Your art, in many ways, explores personal histories in a similar vein to what I hope to do through asking questions of my mother. One of my favorite pieces of yours is this series of self-obituaries called “I Have Already Died.” What was the experience of creating this like for you? Then, what was it like to share with those close to you?
I Have Already Died started as a way for me to make peace with my dreadfully mundane name. There seem to be hundreds of Nicole Andersons in the world, and I fell down a rabbit hole of looking up obituaries of other women that shared my name. Going into the project I thought I would find some sort of special kinship with the other Nicoles, but the more obituaries I read, the less I felt I knew any of them. We all have such individual lives: personal triumphs and tragedies, love stories and dramas, but in death we are reduced to the most formulaic outlines– where we were born and went to school, who we loved and were loved by. In fact, the longer the obituary the more unknowable the person became, fully reduced to an itemized CV, no room for their spirit or personality or ideals to breathe.

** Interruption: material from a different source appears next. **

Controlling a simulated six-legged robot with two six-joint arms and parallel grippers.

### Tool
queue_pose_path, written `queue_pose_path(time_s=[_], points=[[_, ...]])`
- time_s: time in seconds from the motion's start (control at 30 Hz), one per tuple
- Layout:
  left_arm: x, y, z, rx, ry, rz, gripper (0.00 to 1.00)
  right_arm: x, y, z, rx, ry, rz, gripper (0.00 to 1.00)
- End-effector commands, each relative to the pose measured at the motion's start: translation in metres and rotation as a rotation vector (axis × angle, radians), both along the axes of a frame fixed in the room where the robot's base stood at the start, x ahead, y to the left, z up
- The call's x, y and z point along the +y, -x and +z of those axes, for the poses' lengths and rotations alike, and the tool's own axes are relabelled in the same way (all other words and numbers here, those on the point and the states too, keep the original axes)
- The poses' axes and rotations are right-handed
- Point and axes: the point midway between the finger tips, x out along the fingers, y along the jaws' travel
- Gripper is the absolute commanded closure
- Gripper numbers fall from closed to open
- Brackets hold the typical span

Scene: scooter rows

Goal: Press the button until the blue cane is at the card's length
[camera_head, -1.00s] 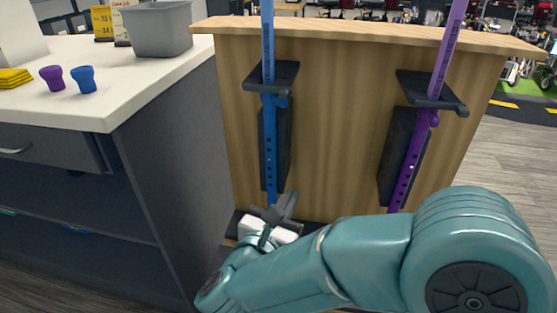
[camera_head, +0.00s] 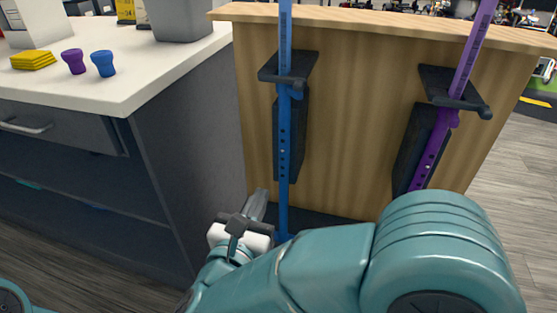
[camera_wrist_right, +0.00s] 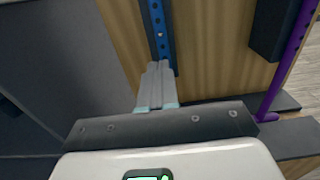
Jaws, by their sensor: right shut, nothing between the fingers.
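The blue cane (camera_head: 284,150) stands upright against the wooden panel, with a row of small holes down its lower tube. A small light dot on that tube may be its button. In the right wrist view the cane (camera_wrist_right: 158,30) runs down behind my fingertips. My right gripper (camera_head: 261,194) is shut and empty, low and just left of the cane; it also shows in the right wrist view (camera_wrist_right: 157,66). I cannot tell whether it touches the cane. A yellow card (camera_head: 125,10) is cut off at the top edge, its writing unreadable. My left gripper is out of view.
A purple cane (camera_head: 432,155) stands right of the blue one. Black brackets (camera_head: 303,65) stick out from the wooden panel (camera_head: 350,120). The white counter (camera_head: 110,90) on the left holds a grey bin (camera_head: 182,20), blue cup (camera_head: 103,64), purple cup (camera_head: 73,61) and yellow stack (camera_head: 33,60).

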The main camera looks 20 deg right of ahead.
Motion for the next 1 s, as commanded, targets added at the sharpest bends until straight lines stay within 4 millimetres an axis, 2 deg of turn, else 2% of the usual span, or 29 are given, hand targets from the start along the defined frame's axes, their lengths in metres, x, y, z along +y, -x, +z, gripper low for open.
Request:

Honestly, it kind of freaked me out, and spurred me to start another ongoing project where I write my own obituary each year and get it notarized, with the plan being that the final obituary is to be published after my death. I want to maintain control of my personal narrative, up to and past the end. As for sharing the project with people close to me, it was pretty uneventful. It's a piece about mortality but I don't think it is particularly heavy or upsetting. I usually say that my work is about humor and mourning– isn't it funny how sad the world is, isn't it sad how funny life is? My friends are used to me doing this kind of thing, at this point it just sort of makes sense that I would have done this.
Finally, what is a question you wish you could ask your mom, or someone else in your life?
What in your life has felt like a compromise?